Now these are quite straightforward, taking, third one, taking life because you don’t know better. And what’s specifically referred to is sacrifices, where you think this is virtuous activity, but from the Buddhist point of view, it’s not.
Then you will see that he goes through the maturation of the act, that means, that because this is usually coming out of anger, it produces the hell realm. So we experience the world in terms of opposition, because killing is the extreme expression of opposition. And once you’ve killed, its easier to kill and people will tend to attack you, because they regard you as dangerous.
In Scandinavian culture back in pre-medieval times, where there were basically a bunch of tribes, if you were wandering around and looking for work, you had to tell what you’d done in the past. You had to give your resume or whatever. If you had killed somebody, which wasn’t unlikely, because tribal societies, you’re warring with tribes, it’s quite possible. If you had killed somebody, you had to say “I have killed somebody.”

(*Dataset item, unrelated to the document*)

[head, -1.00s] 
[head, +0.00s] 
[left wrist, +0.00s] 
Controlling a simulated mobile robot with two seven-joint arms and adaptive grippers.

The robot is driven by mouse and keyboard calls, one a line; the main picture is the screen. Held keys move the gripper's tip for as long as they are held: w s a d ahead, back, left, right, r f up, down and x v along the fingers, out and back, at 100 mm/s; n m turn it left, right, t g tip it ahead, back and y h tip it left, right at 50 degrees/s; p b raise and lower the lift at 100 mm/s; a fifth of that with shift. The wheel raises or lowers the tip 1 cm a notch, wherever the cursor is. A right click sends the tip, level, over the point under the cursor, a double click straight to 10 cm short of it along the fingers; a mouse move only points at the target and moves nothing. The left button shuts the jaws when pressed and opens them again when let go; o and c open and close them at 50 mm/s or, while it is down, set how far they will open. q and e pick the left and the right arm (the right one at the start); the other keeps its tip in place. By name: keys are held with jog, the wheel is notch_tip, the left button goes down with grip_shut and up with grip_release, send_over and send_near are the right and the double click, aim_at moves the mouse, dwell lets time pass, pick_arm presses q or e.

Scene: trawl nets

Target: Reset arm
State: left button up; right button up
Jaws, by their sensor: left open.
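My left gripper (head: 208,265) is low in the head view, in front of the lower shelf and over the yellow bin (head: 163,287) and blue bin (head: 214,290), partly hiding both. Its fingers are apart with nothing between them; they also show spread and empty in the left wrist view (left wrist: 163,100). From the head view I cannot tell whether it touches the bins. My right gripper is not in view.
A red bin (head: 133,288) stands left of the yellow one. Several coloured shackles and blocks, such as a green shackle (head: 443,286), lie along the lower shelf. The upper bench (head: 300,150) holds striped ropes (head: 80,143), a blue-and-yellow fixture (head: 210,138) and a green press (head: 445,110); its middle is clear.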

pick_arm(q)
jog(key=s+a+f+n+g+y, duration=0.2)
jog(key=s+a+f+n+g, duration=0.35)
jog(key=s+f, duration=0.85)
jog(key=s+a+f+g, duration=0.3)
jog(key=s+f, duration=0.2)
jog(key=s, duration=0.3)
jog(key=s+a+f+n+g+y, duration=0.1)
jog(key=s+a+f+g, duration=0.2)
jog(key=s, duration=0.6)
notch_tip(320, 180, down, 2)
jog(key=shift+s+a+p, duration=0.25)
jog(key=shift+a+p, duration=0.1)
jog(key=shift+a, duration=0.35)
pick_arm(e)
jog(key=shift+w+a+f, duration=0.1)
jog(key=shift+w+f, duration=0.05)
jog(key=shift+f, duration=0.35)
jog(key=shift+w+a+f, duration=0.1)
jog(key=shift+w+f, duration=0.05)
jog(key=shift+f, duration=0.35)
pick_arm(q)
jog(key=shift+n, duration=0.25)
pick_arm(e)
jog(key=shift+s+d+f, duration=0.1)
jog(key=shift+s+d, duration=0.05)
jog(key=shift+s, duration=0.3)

If you didn’t tell that person, and it was discovered later that you had killed somebody, then you had no protection under the law. Then that person was entitled to do anything that they wanted to you. That’s where the word “outlaw” originally came from in our society. It was someone who was outside the protection of the law.
You get there very easily, because you killed somebody, you didn’t want anyone to know it, and if you weren’t open about it, then you fell outside the law and you had no protection whatsoever.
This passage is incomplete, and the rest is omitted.